Objective: Pick out each line in these entries that contains the string "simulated".

Recorded data:

○ ○ ○ ○

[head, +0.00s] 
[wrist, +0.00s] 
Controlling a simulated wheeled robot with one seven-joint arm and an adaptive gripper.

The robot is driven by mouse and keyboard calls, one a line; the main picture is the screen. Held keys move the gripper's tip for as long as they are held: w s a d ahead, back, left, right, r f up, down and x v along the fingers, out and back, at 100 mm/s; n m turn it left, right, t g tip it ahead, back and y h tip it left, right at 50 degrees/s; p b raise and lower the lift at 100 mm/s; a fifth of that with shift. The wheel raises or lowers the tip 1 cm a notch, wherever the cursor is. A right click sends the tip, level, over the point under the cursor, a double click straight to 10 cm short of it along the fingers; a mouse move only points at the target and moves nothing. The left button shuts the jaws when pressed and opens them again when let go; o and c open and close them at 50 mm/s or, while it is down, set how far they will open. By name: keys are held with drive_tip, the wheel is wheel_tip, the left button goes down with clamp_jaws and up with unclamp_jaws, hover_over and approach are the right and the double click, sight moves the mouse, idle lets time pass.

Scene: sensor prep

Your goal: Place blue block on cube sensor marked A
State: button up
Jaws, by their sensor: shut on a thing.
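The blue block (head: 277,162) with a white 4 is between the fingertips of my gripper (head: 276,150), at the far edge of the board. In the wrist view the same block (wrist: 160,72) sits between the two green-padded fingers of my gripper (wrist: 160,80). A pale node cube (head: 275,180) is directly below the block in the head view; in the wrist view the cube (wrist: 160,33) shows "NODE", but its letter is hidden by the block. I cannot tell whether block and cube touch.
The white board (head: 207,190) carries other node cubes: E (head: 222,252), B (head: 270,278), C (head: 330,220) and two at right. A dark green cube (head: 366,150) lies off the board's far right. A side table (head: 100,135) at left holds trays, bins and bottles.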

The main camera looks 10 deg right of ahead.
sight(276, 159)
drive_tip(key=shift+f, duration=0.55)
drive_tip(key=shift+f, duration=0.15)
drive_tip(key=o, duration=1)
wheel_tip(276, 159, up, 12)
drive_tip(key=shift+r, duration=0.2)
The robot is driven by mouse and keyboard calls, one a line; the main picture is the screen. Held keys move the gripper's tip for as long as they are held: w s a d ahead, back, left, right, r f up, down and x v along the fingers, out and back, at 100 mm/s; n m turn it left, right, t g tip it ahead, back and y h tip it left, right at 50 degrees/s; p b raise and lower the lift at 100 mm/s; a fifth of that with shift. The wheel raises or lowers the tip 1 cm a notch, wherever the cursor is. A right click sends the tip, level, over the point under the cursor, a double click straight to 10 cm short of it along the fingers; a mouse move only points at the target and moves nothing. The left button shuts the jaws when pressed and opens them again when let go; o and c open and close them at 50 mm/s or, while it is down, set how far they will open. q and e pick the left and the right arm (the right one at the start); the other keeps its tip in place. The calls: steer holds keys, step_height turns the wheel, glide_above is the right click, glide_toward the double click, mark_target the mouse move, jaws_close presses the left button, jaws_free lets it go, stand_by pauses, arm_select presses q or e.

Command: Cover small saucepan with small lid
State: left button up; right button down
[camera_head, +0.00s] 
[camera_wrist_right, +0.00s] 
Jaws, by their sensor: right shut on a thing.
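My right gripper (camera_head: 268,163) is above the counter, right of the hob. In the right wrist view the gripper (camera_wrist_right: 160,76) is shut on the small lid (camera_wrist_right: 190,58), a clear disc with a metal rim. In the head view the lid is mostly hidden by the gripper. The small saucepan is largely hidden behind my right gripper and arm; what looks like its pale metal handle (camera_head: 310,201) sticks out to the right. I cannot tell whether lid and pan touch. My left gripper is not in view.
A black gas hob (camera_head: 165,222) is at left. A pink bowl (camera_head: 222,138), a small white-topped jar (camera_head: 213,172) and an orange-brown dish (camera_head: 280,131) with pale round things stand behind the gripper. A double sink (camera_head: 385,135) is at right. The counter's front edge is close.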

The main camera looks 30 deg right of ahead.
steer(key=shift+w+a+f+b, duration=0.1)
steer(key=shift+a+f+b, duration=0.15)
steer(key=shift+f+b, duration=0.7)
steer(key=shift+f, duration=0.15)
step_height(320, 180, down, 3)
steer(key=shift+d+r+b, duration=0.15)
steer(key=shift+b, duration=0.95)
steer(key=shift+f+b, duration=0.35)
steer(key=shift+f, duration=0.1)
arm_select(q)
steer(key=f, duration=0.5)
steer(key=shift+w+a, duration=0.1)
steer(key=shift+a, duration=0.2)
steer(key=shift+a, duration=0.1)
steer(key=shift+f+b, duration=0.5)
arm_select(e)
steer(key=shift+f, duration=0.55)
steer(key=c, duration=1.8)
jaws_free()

○ ○ ○ ○

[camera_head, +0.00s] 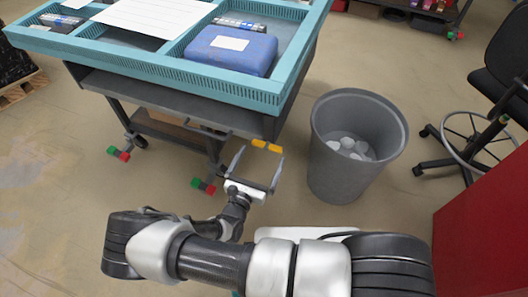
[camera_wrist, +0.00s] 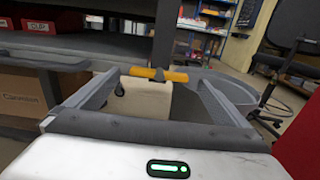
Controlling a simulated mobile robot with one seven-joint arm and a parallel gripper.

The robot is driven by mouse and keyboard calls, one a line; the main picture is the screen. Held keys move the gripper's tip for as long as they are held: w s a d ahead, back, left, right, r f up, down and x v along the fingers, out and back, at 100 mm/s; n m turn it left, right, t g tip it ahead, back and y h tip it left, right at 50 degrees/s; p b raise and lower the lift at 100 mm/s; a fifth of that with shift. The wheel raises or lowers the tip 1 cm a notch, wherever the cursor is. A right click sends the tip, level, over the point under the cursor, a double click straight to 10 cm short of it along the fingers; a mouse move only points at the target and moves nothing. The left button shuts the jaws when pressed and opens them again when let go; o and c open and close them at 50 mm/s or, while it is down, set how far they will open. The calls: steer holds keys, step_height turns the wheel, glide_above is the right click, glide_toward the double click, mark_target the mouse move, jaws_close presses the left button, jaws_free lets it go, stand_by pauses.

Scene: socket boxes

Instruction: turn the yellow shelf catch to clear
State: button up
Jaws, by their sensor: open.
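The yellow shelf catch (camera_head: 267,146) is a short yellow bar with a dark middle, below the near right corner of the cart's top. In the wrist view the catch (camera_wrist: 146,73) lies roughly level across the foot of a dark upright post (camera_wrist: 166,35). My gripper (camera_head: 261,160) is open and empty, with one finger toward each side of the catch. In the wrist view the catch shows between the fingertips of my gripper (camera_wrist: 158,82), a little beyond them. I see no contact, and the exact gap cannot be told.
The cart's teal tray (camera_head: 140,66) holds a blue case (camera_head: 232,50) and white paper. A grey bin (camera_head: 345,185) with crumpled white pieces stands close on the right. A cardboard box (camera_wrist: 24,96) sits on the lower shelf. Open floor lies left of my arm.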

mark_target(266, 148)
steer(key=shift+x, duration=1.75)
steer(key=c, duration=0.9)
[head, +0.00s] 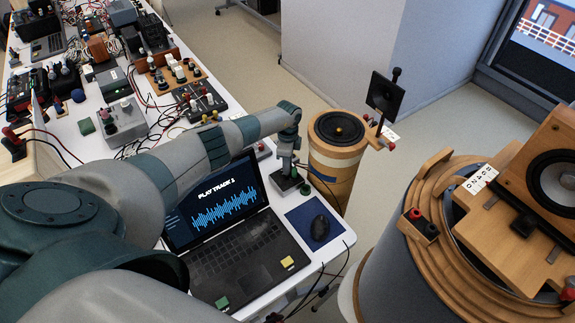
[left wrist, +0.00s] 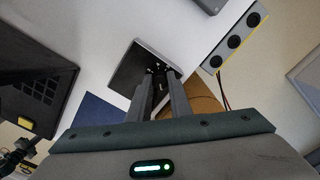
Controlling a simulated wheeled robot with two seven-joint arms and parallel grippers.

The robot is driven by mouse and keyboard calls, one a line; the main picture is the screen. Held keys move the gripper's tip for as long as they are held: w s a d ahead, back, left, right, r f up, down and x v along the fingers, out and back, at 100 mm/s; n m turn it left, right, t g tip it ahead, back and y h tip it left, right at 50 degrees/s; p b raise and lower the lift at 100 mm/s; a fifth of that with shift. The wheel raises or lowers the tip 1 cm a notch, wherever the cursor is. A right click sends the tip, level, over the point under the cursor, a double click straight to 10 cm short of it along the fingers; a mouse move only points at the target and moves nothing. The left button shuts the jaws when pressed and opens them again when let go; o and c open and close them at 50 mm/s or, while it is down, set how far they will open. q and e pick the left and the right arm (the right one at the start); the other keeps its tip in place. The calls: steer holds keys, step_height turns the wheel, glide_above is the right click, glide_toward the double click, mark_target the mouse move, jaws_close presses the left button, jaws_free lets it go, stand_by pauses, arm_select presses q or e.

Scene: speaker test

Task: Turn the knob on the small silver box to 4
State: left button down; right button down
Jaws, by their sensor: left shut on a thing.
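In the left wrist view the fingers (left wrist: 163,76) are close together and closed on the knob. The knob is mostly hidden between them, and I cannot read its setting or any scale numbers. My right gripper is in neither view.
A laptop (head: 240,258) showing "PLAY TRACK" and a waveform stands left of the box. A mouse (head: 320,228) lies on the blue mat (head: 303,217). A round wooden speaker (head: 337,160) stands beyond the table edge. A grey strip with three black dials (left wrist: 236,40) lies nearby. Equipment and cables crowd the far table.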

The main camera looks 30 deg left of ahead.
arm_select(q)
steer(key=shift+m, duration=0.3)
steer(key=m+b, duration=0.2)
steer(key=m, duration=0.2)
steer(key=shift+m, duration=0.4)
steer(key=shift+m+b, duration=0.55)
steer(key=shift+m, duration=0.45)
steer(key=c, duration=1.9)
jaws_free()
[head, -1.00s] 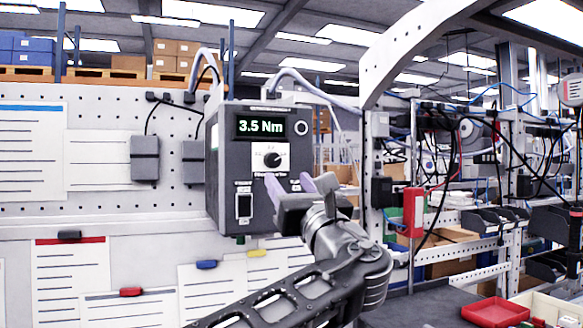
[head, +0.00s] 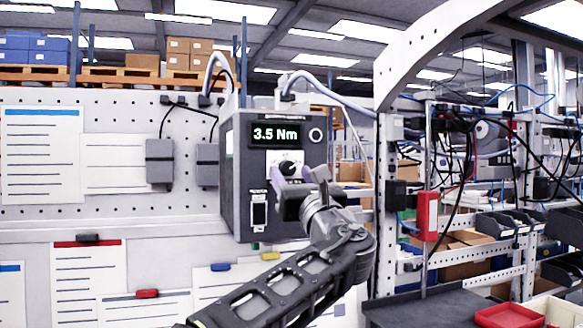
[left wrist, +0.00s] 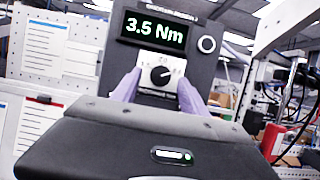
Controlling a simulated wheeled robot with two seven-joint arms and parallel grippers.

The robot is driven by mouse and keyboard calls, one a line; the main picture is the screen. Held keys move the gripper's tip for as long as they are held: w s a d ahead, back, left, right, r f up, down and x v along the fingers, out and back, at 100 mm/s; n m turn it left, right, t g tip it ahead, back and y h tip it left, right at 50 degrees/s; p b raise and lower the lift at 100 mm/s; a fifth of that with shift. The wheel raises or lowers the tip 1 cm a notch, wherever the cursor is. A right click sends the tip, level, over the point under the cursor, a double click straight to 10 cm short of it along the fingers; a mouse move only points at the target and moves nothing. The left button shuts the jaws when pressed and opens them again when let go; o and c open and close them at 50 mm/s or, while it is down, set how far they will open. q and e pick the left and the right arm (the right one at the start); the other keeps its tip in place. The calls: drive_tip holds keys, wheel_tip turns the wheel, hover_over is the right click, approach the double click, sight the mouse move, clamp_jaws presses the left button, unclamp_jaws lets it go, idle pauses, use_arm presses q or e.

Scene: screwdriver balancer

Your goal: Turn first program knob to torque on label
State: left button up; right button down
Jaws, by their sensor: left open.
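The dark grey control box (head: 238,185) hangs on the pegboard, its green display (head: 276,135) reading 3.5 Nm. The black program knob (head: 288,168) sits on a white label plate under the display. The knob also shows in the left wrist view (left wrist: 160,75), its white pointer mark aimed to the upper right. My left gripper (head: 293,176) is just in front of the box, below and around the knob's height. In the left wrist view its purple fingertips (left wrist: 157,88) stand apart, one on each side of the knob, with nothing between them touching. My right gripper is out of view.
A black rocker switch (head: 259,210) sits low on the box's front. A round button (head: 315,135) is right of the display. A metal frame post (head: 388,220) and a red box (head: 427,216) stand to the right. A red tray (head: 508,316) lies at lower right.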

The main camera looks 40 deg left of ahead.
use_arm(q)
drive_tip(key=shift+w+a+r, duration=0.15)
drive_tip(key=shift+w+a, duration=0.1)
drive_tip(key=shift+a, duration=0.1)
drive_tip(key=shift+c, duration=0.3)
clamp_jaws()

○ ○ ○ ○

Complete response:
Controlling a simulated wheeled robot with one seven-joint arm and an adaptive gripper.
Controlling a simulated mobile robot with one seven-joint arm and a parallel gripper.
Controlling a simulated wheeled robot with two seven-joint arms and parallel grippers.
Controlling a simulated wheeled robot with two seven-joint arms and parallel grippers.

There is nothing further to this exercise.